The Front Range continued a mellowing out in October, showing that perhaps this game was beginning to take a turn. Between Octobers of 2016 and ’17, the inventory of available homes has decreased a staggering 25.8 percent in the Metro Region according to reports by the Colorado Association of REALTORS® (CAR). The data further demonstrates that a home is indeed able to gather a little dust between the list and sale dates. Despite the fact that inventory remains exceptionally low, we have seen a 2.3 percent increase in the number of new listings. This is particularly telling when we challenge the memory of hundreds of offers and consistently difficult negotiations in the collective rearview mirror. Perhaps the best number to consider when forecasting after this month is the 15.3 percent decrease in ‘sold’ homes year-over-year.
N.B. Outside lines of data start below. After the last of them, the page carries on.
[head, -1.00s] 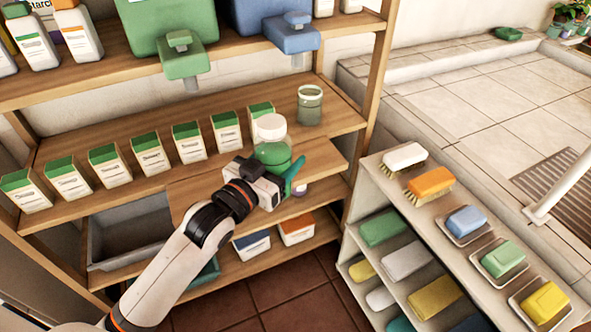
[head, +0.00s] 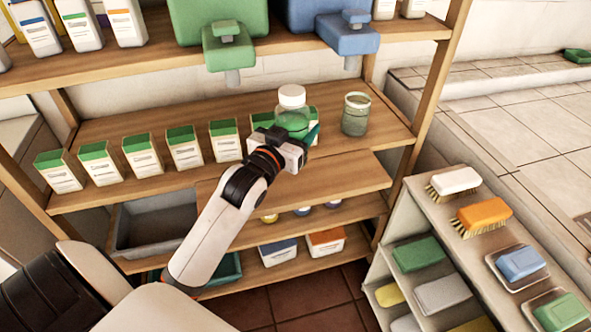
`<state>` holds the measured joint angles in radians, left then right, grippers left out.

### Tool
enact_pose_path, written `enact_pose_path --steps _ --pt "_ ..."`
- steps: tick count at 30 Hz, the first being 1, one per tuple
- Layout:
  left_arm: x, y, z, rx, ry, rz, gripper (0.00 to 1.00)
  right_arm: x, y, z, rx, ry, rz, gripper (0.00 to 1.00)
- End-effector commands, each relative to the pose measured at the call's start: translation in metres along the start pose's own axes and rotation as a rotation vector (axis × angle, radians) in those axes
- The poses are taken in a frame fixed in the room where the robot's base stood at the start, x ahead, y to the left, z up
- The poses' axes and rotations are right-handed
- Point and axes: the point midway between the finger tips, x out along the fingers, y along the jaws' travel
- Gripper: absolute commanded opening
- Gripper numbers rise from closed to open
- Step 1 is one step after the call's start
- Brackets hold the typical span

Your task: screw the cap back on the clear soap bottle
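A clear bottle (head: 292,124) with green soap in it stands upright in my left gripper, over the front of the middle shelf. A white cap (head: 291,96) sits on top of it; I cannot tell whether it is screwed tight. My left gripper (head: 297,141) reaches in from the lower left and is closed around the bottle's lower part, with a teal finger showing at its right side. The bottle's base is hidden behind the gripper. My right gripper is not in view.
A clear glass jar (head: 356,114) stands just right of the bottle. Green-topped cartons (head: 184,147) line the shelf to the left, one behind the bottle. Green (head: 228,46) and blue (head: 346,34) dispensers overhang from above. A pull-out board (head: 335,180) is bare at right.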

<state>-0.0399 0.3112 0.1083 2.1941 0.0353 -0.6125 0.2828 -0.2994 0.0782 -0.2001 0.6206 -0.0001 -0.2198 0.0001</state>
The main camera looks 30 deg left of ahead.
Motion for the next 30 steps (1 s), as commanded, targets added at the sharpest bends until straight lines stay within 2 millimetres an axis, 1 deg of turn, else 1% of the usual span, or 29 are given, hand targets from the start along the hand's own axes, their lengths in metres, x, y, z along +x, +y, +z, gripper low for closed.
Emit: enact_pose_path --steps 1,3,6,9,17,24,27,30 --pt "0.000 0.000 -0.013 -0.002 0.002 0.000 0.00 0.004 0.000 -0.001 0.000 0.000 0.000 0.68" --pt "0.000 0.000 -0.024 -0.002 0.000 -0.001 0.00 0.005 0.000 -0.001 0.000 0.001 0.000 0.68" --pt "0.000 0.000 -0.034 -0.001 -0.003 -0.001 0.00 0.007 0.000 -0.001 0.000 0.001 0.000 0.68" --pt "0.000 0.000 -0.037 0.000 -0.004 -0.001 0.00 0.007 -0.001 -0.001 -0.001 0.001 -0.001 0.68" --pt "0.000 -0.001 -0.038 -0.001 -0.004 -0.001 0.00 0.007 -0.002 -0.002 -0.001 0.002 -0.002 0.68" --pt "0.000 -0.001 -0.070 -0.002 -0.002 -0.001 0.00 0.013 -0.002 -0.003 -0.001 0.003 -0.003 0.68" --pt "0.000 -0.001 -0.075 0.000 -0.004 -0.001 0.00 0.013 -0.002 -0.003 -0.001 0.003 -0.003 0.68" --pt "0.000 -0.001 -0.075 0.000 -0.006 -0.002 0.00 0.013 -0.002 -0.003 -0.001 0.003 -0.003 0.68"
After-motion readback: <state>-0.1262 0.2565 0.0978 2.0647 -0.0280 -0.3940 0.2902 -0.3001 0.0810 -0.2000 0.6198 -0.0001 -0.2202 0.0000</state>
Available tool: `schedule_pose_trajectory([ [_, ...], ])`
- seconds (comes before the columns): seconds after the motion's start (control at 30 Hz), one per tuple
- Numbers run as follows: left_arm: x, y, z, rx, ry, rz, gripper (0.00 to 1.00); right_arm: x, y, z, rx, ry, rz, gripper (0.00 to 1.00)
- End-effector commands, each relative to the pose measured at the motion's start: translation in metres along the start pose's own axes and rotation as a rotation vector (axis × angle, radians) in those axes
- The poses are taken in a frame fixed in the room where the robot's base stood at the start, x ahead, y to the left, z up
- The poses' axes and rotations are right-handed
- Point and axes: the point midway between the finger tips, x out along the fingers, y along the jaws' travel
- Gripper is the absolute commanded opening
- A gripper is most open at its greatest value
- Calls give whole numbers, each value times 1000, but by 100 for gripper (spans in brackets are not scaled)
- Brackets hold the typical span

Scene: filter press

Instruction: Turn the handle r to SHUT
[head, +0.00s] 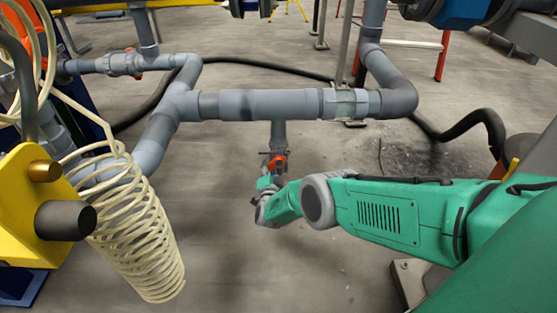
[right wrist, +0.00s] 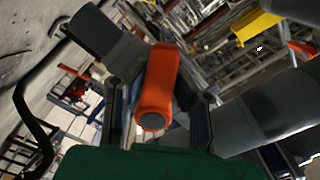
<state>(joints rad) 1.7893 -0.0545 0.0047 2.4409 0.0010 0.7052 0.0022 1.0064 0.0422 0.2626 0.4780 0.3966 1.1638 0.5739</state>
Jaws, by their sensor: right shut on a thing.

These dwellings are selling as our month’s supply of homes reduces this month, but taking ever so slightly more time to do so beyond that of what is seasonally expected.

CAR’s numbers show that although options remain on the decline, buyers are getting used to having fewer seats to choose from. They can see that while demand remains, the time on market is beginning to rise ever so slightly and the music is getting a little longer. As our contestants may be needing to sit a little less frequently and maybe, just maybe, the options are coming back - the dreaded final seat between the two players may never rear its ugly head because really, who liked that part of the game as a child anyway?

If this trend continues, we may just see reduced pressure to find a home and the seller’s side become more balanced with that of the buyers.